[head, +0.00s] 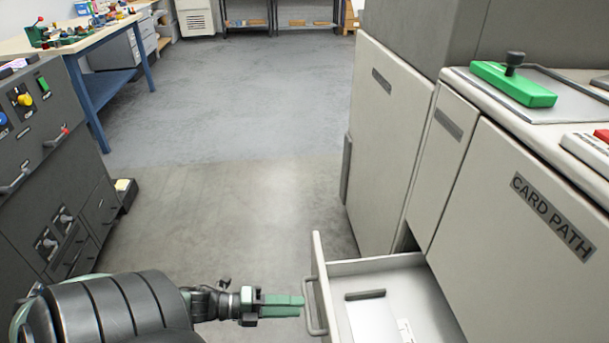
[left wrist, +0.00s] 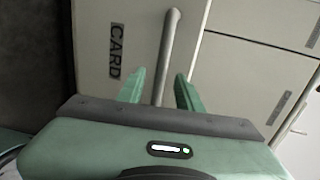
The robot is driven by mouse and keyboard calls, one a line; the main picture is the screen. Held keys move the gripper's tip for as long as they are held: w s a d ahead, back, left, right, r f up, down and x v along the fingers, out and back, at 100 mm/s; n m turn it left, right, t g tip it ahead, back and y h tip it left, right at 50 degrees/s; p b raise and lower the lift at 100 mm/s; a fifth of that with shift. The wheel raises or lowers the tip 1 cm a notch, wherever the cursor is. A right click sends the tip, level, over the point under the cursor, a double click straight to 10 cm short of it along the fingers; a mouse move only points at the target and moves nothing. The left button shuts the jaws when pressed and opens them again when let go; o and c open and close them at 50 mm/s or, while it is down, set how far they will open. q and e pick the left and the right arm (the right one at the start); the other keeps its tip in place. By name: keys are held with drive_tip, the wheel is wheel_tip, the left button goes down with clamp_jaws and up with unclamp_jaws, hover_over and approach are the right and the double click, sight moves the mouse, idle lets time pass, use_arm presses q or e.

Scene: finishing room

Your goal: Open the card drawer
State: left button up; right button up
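The card drawer (head: 385,267) is pulled out of the light grey cabinet at the lower right of the head view. Its inside shows, with a white sheet or card and a dark bar in it. Its front with the "CARD" label fills the middle of the left wrist view (left wrist: 100,75). The bar handle (head: 310,309) is on that front, and shows in the left wrist view (left wrist: 168,45). My left gripper (head: 302,304) is at the handle; its green fingers (left wrist: 160,88) are apart, one on each side of the bar, with gaps visible. My right gripper is not in view.
A cabinet door marked "CARD PATH" (head: 530,235) stands right of the drawer. A green block with a black knob (head: 515,83) is on top. A dark machine (head: 45,170) stands at the left, a blue-legged workbench (head: 95,45) behind it. The floor between (head: 235,190) is clear.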

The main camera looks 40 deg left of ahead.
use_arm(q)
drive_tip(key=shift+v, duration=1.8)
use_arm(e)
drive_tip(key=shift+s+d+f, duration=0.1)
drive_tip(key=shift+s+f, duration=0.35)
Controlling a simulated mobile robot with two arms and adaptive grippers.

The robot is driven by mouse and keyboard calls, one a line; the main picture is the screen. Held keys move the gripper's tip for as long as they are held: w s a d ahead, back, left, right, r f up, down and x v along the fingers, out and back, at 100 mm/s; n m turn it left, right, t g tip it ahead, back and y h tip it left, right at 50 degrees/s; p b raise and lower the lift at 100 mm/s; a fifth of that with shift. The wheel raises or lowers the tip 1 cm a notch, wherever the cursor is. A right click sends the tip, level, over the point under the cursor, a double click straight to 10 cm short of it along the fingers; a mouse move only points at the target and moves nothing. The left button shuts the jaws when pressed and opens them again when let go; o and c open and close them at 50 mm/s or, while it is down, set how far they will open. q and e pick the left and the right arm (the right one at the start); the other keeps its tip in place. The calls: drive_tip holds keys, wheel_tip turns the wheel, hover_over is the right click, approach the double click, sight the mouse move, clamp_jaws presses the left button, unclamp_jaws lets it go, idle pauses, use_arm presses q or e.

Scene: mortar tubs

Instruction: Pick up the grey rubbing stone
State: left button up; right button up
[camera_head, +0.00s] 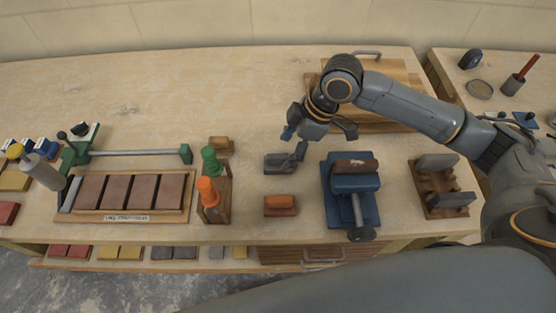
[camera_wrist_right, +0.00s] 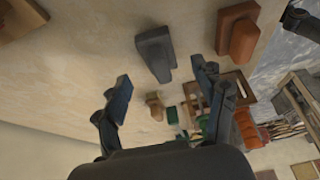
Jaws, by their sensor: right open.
********
● **YOUR OBJECTIVE**:
Transcribe all of the entries word for word, but skip any pictures they contain.

● **EXPECTED ANSWER**:
[head, +0.00s] 
[left wrist, +0.00s] 
The robot is driven by mouse and keyboard calls, one a line; the main picture is the screen. Held keys move the gripper's tip for as long as they are held: w s a d ahead, back, left, right, r f up, down and x v along the fingers, out and back, at 100 mm/s; n m turn it left, right, t g tip it ahead, back and y h tip it left, right at 50 degrees/s; p b raise and lower the lift at 100 mm/s; a fifth of that with shift. The wheel raises or lowers the tip 1 cm a notch, wherever the cursor is. A right click sends the tip, level, over the point under the cursor, a double click straight to 10 cm short of it along the fingers; a mouse move only points at the target and moves nothing. The left button shuts the jaws when pressed and opens them again when let go; o and c open and close them at 50 mm/s or, while it is down, set how far they will open. q and e pick the left and the right arm (the right one at the start); the other keeps its tip in place. By name: keys are held with drive_tip, the wheel is wheel_tip, the left button goes down with clamp_jaws and up with unclamp_jaws, hover_over and approach are the right and the double click, sight moves the mouse, idle lets time pass, use_arm presses q or e.

Scene: finishing room

Your goal: Open the card drawer
State: left button up; right button up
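The card drawer (head: 385,267) is pulled out of the light grey cabinet at the lower right of the head view. Its inside shows, with a white sheet or card and a dark bar in it. Its front with the "CARD" label fills the middle of the left wrist view (left wrist: 100,75). The bar handle (head: 310,309) is on that front, and shows in the left wrist view (left wrist: 168,45). My left gripper (head: 302,304) is at the handle; its green fingers (left wrist: 160,88) are apart, one on each side of the bar, with gaps visible. My right gripper is not in view.
A cabinet door marked "CARD PATH" (head: 530,235) stands right of the drawer. A green block with a black knob (head: 515,83) is on top. A dark machine (head: 45,170) stands at the left, a blue-legged workbench (head: 95,45) behind it. The floor between (head: 235,190) is clear.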

The main camera looks 40 deg left of ahead.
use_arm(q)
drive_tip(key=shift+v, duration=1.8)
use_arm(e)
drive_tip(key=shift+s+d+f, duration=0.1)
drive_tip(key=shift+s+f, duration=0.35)
Controlling a simulated mobile robot with two arms and adaptive grippers.

The robot is driven by mouse and keyboard calls, one a line; the main picture is the screen. Held keys move the gripper's tip for as long as they are held: w s a d ahead, back, left, right, r f up, down and x v along the fingers, out and back, at 100 mm/s; n m turn it left, right, t g tip it ahead, back and y h tip it left, right at 50 degrees/s; p b raise and lower the lift at 100 mm/s; a fifth of that with shift. The wheel raises or lowers the tip 1 cm a notch, wherever the cursor is. A right click sends the tip, level, over the point under the cursor, a double click straight to 10 cm short of it along the fingers; a mouse move only points at the target and moves nothing. The left button shuts the jaws when pressed and opens them again when let go; o and c open and close them at 50 mm/s or, while it is down, set how far they will open. q and e pick the left and the right arm (the right one at the start); the other keeps its tip in place. The calls: drive_tip holds keys, wheel_tip turns the wheel, hover_over is the right click, approach the double click, sight the mouse move, clamp_jaws presses the left button, unclamp_jaws lets it go, idle pauses, use_arm presses q or e.

Scene: mortar tubs

Instruction: Pick up the grey rubbing stone
State: left button up; right button up
[camera_head, +0.00s] 
[camera_wrist_right, +0.00s] 
Jaws, by their sensor: right open.

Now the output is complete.